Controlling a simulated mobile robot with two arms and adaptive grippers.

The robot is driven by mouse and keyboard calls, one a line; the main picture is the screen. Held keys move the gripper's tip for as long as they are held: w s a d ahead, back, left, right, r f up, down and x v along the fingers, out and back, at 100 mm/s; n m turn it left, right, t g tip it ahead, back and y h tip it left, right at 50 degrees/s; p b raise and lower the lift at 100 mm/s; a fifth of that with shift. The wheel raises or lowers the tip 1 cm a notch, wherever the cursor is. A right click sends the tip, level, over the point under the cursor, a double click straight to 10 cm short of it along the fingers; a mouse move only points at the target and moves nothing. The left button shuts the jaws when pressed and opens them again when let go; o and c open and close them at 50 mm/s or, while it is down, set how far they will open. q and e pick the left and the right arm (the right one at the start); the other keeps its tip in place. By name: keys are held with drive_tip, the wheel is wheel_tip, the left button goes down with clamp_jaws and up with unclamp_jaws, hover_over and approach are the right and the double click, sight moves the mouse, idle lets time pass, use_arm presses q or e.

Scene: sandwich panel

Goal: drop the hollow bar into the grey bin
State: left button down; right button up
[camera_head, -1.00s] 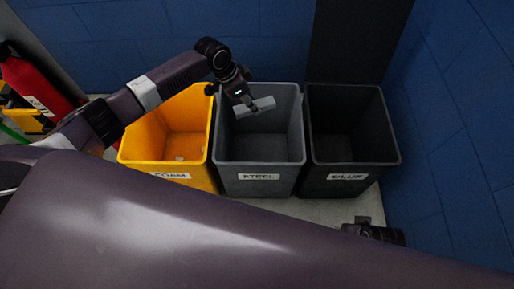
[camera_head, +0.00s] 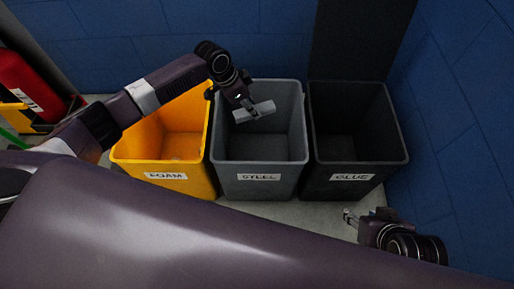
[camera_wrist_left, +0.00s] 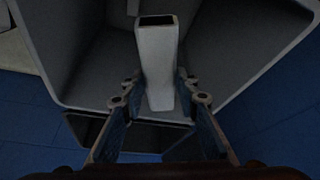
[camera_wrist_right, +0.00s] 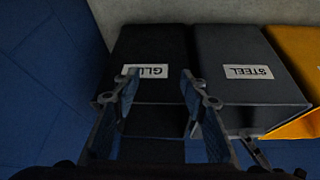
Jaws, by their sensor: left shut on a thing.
########################################
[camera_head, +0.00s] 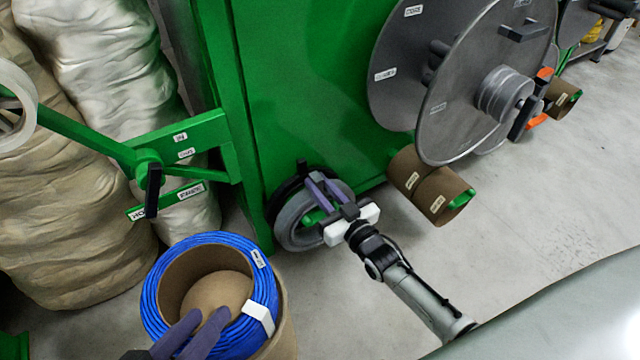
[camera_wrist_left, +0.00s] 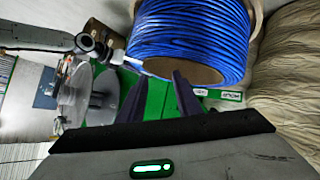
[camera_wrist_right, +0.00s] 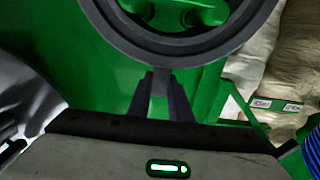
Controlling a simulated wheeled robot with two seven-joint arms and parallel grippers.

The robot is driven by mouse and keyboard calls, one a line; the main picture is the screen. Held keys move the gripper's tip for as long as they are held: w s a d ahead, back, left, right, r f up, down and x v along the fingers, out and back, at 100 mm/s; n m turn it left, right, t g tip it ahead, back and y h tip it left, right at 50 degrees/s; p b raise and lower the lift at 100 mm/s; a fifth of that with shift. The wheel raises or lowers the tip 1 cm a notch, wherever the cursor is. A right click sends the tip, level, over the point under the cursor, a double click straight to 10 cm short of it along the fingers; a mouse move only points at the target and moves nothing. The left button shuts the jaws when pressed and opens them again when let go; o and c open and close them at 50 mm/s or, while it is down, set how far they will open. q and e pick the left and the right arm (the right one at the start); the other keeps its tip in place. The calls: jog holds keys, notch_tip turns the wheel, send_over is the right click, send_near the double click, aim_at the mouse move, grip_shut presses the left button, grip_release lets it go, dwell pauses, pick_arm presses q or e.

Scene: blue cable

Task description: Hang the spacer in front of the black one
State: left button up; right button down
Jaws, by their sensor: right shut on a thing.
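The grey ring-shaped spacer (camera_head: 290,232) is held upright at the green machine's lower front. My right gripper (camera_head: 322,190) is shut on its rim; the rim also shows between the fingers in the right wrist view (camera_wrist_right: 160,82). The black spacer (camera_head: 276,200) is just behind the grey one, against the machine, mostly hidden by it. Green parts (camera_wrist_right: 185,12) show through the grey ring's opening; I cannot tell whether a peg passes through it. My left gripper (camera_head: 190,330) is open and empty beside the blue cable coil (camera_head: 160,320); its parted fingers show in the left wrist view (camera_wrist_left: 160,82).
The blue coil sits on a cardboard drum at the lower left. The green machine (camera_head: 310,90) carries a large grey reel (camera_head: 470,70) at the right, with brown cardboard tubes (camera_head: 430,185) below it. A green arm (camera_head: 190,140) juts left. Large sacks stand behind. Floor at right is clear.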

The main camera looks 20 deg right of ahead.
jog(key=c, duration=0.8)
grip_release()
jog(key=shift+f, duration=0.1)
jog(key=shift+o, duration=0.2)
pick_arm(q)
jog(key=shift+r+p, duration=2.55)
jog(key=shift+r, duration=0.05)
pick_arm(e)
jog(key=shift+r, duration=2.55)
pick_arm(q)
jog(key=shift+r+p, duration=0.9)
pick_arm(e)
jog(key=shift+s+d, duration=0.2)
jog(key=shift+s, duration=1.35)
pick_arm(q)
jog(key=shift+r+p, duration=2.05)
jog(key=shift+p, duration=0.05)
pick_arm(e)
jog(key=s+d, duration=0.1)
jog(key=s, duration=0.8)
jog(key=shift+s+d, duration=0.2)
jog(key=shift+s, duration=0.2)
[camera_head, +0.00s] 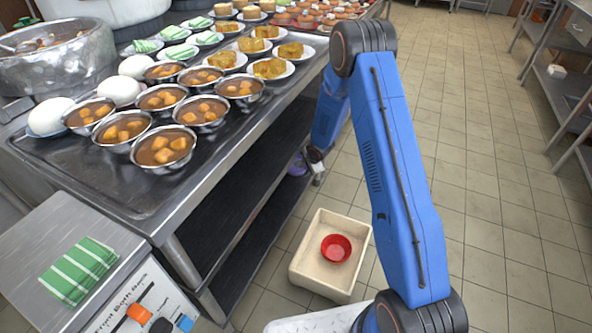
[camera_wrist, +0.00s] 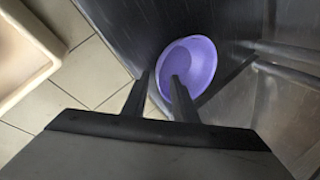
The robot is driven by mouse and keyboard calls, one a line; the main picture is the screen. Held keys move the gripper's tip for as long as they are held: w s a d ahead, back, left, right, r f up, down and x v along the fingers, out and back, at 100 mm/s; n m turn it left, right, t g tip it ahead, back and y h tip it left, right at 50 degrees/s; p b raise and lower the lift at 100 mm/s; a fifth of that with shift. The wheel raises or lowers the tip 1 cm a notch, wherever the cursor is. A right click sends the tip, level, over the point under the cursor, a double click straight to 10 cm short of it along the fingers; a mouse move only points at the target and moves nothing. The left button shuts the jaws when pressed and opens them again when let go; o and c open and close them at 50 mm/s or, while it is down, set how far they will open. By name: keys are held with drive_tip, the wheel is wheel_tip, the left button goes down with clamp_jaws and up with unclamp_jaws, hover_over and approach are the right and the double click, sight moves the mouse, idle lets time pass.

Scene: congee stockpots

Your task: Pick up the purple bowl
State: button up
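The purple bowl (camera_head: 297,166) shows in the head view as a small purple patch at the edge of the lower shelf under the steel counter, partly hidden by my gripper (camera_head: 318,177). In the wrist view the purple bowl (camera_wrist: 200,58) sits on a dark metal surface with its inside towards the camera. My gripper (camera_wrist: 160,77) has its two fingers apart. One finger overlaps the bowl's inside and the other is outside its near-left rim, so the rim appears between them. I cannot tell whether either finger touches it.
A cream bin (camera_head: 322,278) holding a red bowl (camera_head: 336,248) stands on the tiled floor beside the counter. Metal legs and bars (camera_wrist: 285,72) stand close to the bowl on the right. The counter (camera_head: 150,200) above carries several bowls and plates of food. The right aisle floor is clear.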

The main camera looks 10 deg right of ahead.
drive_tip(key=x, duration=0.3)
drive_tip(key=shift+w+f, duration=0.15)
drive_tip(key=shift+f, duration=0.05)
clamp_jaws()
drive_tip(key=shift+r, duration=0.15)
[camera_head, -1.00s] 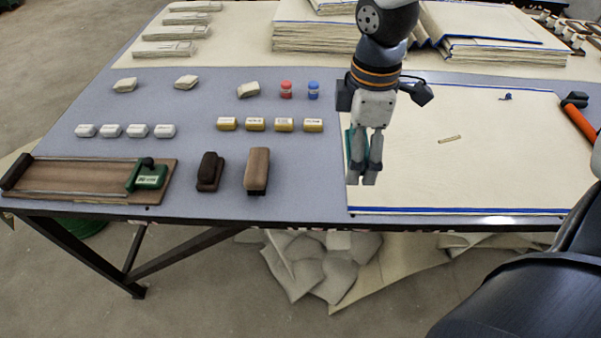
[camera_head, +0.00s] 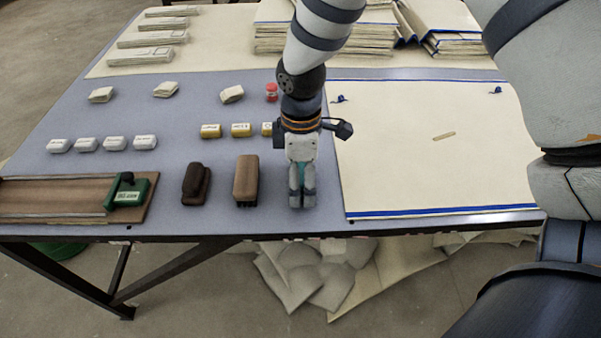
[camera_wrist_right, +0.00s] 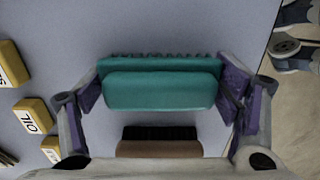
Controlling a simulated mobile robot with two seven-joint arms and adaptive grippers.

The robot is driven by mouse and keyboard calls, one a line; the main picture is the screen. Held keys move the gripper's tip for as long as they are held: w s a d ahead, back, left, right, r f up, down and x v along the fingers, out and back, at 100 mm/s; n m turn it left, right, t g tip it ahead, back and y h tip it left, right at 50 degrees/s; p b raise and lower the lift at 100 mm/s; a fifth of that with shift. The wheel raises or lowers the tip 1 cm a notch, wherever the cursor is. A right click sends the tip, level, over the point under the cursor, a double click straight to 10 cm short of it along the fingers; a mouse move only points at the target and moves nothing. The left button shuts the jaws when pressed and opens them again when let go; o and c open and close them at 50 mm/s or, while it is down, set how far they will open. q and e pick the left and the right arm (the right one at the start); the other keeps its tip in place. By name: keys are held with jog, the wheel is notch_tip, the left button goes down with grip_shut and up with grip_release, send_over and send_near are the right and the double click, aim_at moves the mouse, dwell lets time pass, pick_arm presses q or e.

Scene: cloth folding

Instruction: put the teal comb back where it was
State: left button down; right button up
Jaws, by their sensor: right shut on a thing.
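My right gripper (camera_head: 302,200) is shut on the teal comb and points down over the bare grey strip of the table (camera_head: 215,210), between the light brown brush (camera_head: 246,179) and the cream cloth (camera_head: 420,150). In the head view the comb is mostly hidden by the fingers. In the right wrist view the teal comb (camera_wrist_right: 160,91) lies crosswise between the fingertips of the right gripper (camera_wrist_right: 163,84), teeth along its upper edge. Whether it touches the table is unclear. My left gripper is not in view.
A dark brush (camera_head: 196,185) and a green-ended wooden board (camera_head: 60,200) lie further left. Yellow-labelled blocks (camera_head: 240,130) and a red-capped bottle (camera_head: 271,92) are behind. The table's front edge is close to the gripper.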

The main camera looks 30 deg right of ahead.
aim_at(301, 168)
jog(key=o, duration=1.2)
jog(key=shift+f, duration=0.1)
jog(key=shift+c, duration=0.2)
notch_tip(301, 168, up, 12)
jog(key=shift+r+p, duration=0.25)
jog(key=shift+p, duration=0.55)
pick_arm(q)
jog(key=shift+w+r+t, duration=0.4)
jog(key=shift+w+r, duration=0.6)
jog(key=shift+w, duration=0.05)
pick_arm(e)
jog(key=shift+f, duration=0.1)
########################################
» Exercise aim
From the entries above, pull out each line that includes "adaptive".

» Task response
Controlling a simulated mobile robot with two arms and adaptive grippers.
Controlling a simulated mobile robot with two seven-joint arms and adaptive grippers.

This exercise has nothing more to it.